Before Elsebeth Baungaard, 48, lets her three children eat ice-cream on holiday, she snaps a picture of the packaging. She has a substantial collection. “I like to see how different people eat ice-cream around the world,” she says. “It’s not all the same – two weeks ago we had a customer in Taiwan who wanted to add red beans to vanilla ice-cream – a slightly strange combination, but I love the innovation.”
Baungaard is a product and concept manager at Tetra Pak, based in Aarhus, Denmark. She sometimes works in a mini pilot plant, where ice-cream producers test recipes and discuss ingredients, and the impact they will have on processing, as well as develop new and exciting products, or try new equipment and processing methods.
“There’s much more to ice-cream than the taste,” says Baungaard. “We have to think: does it look delicious? How is it wrapped? Is the paper easy to open and environmentally friendly?”
Her job is one of many that are unconventional and interesting at the packaging and processing company, which ships cartons across the globe. “People don’t often associate ice-cream with Tetra Pak, but about 40% of all industrially-produced ice-cream [is made using] some processing equipment from Tetra Pak,” Baungaard says.
The diversity of business lines and job opportunities are what has kept her at Tetra Pak for the past 20 years. Baungaard joined the company aged 28 in 1998, as a mechanical designer, after completing a master’s degree in energy and production technology. She has held several roles at Tetra Pak – including team leader for freezers, technical product manager for components, and R&D project manager – before taking up her current post.
“I like that I have constant, new challenges in areas where I’ve never worked before,” says Baungaard. “And I love that I work across functions – with engineers but also marketing and sales people. You have to consider not just the technical details but also operations, safety and hygiene. It’s not easy.”
Cross-disciplinary work is her biggest challenge, but co-workers are on hand to help. “I’ve learned so much from colleagues – for example, how to convey technical details to the market to launch a new product,” she says.
Her longevity at Tetra Pak is a testament to the company’s effort to promote diversity and inclusion and ensure women can get in – and get on – in the company. That is a priority for the business, whose inclusion strategy includes flexible work arrangements, diversity training for employees and reforming its recruitment process. In addition, the company’s future talent programme is aimed at developing the next generation of engineers and leaders.
A lot has changed since Baungaard joined Tetra Pak, as only the company’s second woman technician in the ice-cream business. “And when I was at university, I was one of only 10 women on my course out of 100 people,” she says. “I think this is changing, but one persistent problem is that girls in high school don’t aspire to be engineers.”

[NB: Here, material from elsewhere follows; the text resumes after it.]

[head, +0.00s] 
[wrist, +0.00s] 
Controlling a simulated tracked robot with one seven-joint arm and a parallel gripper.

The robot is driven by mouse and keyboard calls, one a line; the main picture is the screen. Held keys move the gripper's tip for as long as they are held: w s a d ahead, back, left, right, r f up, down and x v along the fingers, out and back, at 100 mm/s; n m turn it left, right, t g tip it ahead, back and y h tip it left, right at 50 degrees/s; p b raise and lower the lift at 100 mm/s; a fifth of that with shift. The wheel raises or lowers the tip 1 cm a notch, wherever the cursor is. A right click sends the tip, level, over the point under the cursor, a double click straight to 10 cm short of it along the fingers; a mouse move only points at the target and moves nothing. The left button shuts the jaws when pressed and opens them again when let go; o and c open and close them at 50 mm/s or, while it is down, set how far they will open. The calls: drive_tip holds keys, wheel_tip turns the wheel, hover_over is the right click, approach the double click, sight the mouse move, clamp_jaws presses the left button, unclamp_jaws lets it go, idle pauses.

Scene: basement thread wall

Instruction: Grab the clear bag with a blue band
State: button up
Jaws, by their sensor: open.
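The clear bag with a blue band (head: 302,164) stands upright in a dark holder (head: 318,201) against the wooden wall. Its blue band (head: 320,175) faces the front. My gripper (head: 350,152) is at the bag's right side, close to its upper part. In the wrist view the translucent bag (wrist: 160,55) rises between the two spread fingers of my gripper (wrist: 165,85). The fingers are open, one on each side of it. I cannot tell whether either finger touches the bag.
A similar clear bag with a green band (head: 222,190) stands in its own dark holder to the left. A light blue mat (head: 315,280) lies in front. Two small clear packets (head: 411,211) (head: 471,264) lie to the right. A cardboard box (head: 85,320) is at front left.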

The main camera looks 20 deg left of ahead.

She has tried to address the issue through visits to local schools to promote career opportunities for women. “I’m joining the battle to get more women engineers,” Baungaard says. “I think you will always get the best business results if you have a diversity of perspectives.”
Her results have been very positive. Baungaard’s proudest achievement is creating, with a team, the Tetra Pak extrusion wheel, which produces ice-cream products with big inclusions, such as whole nuts or cookie dough chunks, on sticks.
Because the wheel moves continuously at a synchronised speed to the production line, it can produce up to 12,000 products per hour, per lane – double the capacity of other technology that is currently available.
“The wheel is able to make all the famous tastes and textures, for example ice-cream with chunks, [which is] typically found in tubs, into a stick product,” Baungaard says. “So the portions are smaller – which is a big consumer trend, as well as eating on the go – but the variety of products is expanding.”
She believes that premium, single-serve products are behind the growth of the ice-cream market, which was forecast to achieve a compound annual growth rate of 3.8% in value and 2.2% in volume between 2017 and 2022.
As the sector grows, so, too, will opportunities to do fascinating and unconventional work such as Baungaard’s. “I highly recommend a career at Tetra Pak,” she says, adding: “What I do is so exciting. It’s the best job I could imagine having.”